The Supreme Court has transferred investigations of Vyapam scam probe to the CBI after Madhya Pradesh Chief Minister Shivraj Singh Chouhan had asked the Central Bureau of Investigation to take charge, saying that he was bowing to the “wishes of the people.”
The Apex Court also issued notices to Madhya Pradesh Governor, Centre & state govt.
However, when it comes to investigating allegations against powerful persons, the CBI’s record is a mixed one. Here is a look at the status of ten prominent cases which the agency handled.
1) 2G spectrum case – After the Central Vigilance Commission directed the CBI to investigate the case, the agency filed an FIR in October 2009. However, it has been facing flak from the court for tardy investigation and delay in questioning key witnesses. More than half a decade later, the accused have still not been brought to book.
2) Coal allocation case – In March 2012, a CAG report brought to light windfall gains to coal block allottees on account of an allegedly flawed allocation process. Two months later, the CBI began its investigation into the matter. However, the probe has been marred by allegations of lack of independence. In scathing remarks that continue to haunt the agency, the Supreme Court had referred to it as a “caged parrot” after CBI director Ranjit Sinha admitted that the investigation report was shared with the then law minister Ashwini Kumar.
3) Adarsh society – The 31-storey structure in South Mumbai became the subject of controversy in October 2010, when Maharashtra CM Ashok Chavan’s relatives were found to have been allotted flats in the society. Two months later, the CBI filed an FIR in the case. It has chargesheeted a total of 48 persons, including senior politicians, bureaucrats and defence officials. In March 2012, it arrested senior bureaucrats only after facing severe criticism from the High Court. Recently, the CBI filed a petition seeking to drop Ashok Chavan’s name from the chargesheet, which was dismissed by the court.
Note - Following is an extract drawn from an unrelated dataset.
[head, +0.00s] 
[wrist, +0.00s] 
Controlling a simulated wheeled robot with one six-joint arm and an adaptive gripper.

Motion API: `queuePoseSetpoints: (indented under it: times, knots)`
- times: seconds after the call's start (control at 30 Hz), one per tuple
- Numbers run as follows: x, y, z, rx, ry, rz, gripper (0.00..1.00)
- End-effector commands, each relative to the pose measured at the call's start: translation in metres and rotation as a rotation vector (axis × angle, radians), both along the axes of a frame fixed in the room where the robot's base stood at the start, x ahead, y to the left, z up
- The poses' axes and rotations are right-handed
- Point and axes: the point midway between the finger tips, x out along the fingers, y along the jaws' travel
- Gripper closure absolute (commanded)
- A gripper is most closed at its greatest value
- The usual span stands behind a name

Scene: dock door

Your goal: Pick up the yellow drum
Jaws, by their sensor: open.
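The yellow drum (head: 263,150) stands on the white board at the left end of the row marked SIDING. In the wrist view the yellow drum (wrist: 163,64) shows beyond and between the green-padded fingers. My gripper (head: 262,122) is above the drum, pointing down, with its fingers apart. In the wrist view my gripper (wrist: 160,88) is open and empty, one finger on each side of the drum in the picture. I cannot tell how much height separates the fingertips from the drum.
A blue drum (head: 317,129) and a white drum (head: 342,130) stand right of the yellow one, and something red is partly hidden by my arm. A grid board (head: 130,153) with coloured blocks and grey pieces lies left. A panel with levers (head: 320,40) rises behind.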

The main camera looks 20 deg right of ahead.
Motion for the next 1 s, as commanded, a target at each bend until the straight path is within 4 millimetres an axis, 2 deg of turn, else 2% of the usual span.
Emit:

In March 2012, it had even arrested one of its own lawyers, accusing him of taking a bribe to dilute charges against one of the key accused. However, the charges were quashed by the High Court.
4) Illegal mining – The CBI registered the case in December 2009, but did not arrest the main accused, former Karnataka minister G. Janardan Reddy, till September 2011. When it did make the arrest, it seized 30 kg of gold and more than Rs 1.5 crore in cash from his house. In May 2013, it chargesheeted Janardan Reddy and his brother-in-law B.V. Srinivasa Reddy. They are now facing trial in the case.
5) Sohrabuddin Shaikh encounter – The Supreme Court assigned the case to the CBI in January 2010, observing that the Gujarat police had failed to carry out an impartial investigation. Amit Shah, the present BJP chief, was one of the accused in the case. However, in December last year, a special court discharged him citing lack of sufficient evidence.
6) Aarushi Talwar murder case – The CBI faced strong criticism for its handling of the case ever since it took over investigations from the Delhi police. While it initially named the Talwar’s domestic help Hemraj as a suspect in the case, it later alleged that her father Rajesh was the main suspect. The agency, however, filed a closure report in court, stating that they did not have enough evidence against him. The court, however, ordered proceedings against Rajesh Talwar and his wife Nupur, after which they were convicted and sentenced to life imprisonment.
7) Satyam scandal – The Satyam scandal was a significant case of a high-profile conviction by the CBI. The case was registered in 2009, after Satyam founder Ramalinga Raju admitted that he had manipulated the company’s accounts, leading to a fraud of more than Rs. 7000 crore. However, due to the CBI’s delay in filing a chargesheet in the case, the Supreme Court granted bail to Raju in November 2011. Earlier this year, a special court found Raju and nine others guilty, and sentenced Raju to seven years imprisonment and a fine of Rs 5.5 crore.
8) Om Prakash Chautala case – In 2008, former Haryana chief minister Om Prakash Chautala was charged in a case in a teachers’ recruitment scam, in which he was alleged to facilitated the illegal selection of more than 3000 junior basic trained primary school teachers in 1999-2000. The scandal had come to light after one of the eventual convicts filed a petition alleging that he faced pressure from Chautala to replace the lists with fake ones. In January 2013, he was convicted and sentenced to ten years’ rigorous imprisonment.
9) Abdul Karim Telgi – The fake stamp paper scandal came to light in the year 2000 when the Bangalore police arrested two persons, who later led the cops to Telgi. The CBI later took over the case and unearthed a scam of huge proportions, after which several cases were registered against Telgi in various parts of the country. A narco test conducted on Telgi suggested the involvement of NCP chief Sharad Pawar and former Public Works minister Chhagan Bhujbal. In 2006, Telgi was convicted by a special court and sentenced to imprisonment for 30 years.
10) Fodder scam – The fodder scam unfolded in Bihar over the course of several years and was taken over by the CBI in 1996 subsequent to an order of the Patna High Court. Former Bihar chief minister Laloo Prasad Yadav was chargesheeted in 2000. Thirteen years later, he was finally convicted in the case.